DjazairIA has already onboarded its first batch of incubated startups, and the portfolio signals a deliberate focus on AI applications with tangible market fit:

Qareeb operates across Algiers and France, specializing in AI, edge computing, and embedded systems. Its product suite — Q-Vision, Q-Farming, and Q-Access — targets precision agriculture and smart access, sectors where Algeria has both massive need and growing investment appetite.

Connecto is building a messaging automation platform that centralizes SMS, WhatsApp, and RCS conversations for businesses — directly addressing the fragmented communication tools that Algerian companies currently juggle.

Dotech Solutions focuses on digital transformation through DevOps, cloud engineering, and software solutions — the infrastructure backbone that every scaling Algerian tech company needs but few can build in-house.

Phantazia IO combines Big Data, AI, and automation to detect fraud and secure digital transactions in telecommunications and finance — two sectors where Algeria’s digital payment revolution is creating both opportunity and risk at speed.

A Coworking Space With Algerian Character

Beyond incubation, DjazairIA’s physical space at 9 Boulevard Zighout Youcef doubles as one of Algiers’ more distinctive coworking environments. The meeting rooms are named after Algerian cultural touchstones — Casbah, Emir Abdelkader, Sefar, Zighoud — seating between 6 and 50 people. The space includes high-speed fiber, air conditioning, a balcony overlooking Algiers, and a cafeteria.

Coworking starts at 500 DZD, making it one of the most accessible professional workspaces in the capital. Three domiciliation packages let entrepreneurs register a business address, access meeting rooms, and use coworking desks — with the premium tier including free notary fees for business creation, removing a friction point that has traditionally slowed Algerian startup formation.

Why the Timing Matters

DjazairIA’s September 2025 launch did not happen in a vacuum. The incubator opened just days after Algiers hosted the Intra-African Trade Fair (IATF 2025), which brought thousands of business leaders to the capital and put Algeria’s economic ambitions on continental display. Three months later, the 4th African Startup Conference — also in Algiers — produced the Algiers Declaration, in which African ministers committed to supporting startups in accessing cross-border markets and funding.

The inauguration itself drew high-level government attention: Minister of Knowledge Economy, Startups and Micro-enterprises Noureddine Ouadah and State Secretary to the Foreign Affairs Minister Sofiane Chaib both attended the opening ceremony — a signal that the government sees DjazairIA’s diaspora-powered model as aligned with national strategy.

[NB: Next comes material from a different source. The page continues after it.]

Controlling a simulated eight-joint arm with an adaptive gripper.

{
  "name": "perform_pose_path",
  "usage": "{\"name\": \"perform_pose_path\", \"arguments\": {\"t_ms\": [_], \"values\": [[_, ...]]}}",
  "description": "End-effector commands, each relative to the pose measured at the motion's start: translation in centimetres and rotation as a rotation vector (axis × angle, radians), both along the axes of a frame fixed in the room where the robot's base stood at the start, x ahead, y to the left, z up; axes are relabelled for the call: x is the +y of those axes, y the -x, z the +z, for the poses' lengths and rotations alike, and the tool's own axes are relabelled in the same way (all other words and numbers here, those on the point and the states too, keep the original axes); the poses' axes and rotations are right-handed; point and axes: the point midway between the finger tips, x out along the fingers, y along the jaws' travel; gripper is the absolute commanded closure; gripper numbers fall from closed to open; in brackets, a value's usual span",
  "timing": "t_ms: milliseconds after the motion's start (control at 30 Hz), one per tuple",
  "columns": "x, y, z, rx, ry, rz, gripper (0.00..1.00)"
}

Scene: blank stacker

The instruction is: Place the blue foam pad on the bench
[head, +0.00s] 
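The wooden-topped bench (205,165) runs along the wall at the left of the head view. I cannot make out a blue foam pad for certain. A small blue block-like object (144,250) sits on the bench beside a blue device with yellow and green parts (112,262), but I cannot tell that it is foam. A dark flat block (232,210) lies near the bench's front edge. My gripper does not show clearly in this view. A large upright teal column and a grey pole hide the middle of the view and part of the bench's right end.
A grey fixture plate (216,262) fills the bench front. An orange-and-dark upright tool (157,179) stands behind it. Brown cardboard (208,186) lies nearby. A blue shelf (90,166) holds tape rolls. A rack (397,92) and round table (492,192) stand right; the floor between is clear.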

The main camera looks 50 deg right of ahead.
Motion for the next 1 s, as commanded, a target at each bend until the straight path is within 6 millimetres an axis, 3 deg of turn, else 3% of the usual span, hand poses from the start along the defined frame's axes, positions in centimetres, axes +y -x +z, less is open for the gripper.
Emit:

Algeria’s own National AI Strategy (2025-2030) and Digital Algeria 2030 program are creating institutional tailwinds. Meanwhile, the statistic that roughly 15% of startups created in Algeria have diaspora founders underscores the importance of the bridge DjazairIA is building.

What Comes Next

DjazairIA has already organized its first major event — an AI for Good Hackathon in December 2025, held in partnership with CIC, that drew 15 teams. A networking evening connected the incubator’s community with participants from the African Startup Conference.

The roadmap includes Pitchi 2026, an upcoming pitching program, and AI Bridge, a follow-up initiative designed to give graduates of the incubation programs continued access to the DjazairIA network as they scale independently.

For Algerian founders working on AI-driven solutions, the application process is open: a CV and motivation letter or video sent to [email protected]. The target audience is young entrepreneurs, AI project holders, and tech graduates — precisely the demographic that Algeria produces in abundance but has historically struggled to retain and support.

DjazairIA is not trying to be everything to everyone. It is making a focused bet that AI is Algeria’s highest-leverage opportunity, and that the missing ingredient was never talent — it was infrastructure, mentorship, and international connectivity. With DMZ’s methodology, the diaspora’s networks, and a physical home in the heart of Algiers, the incubator is building exactly that.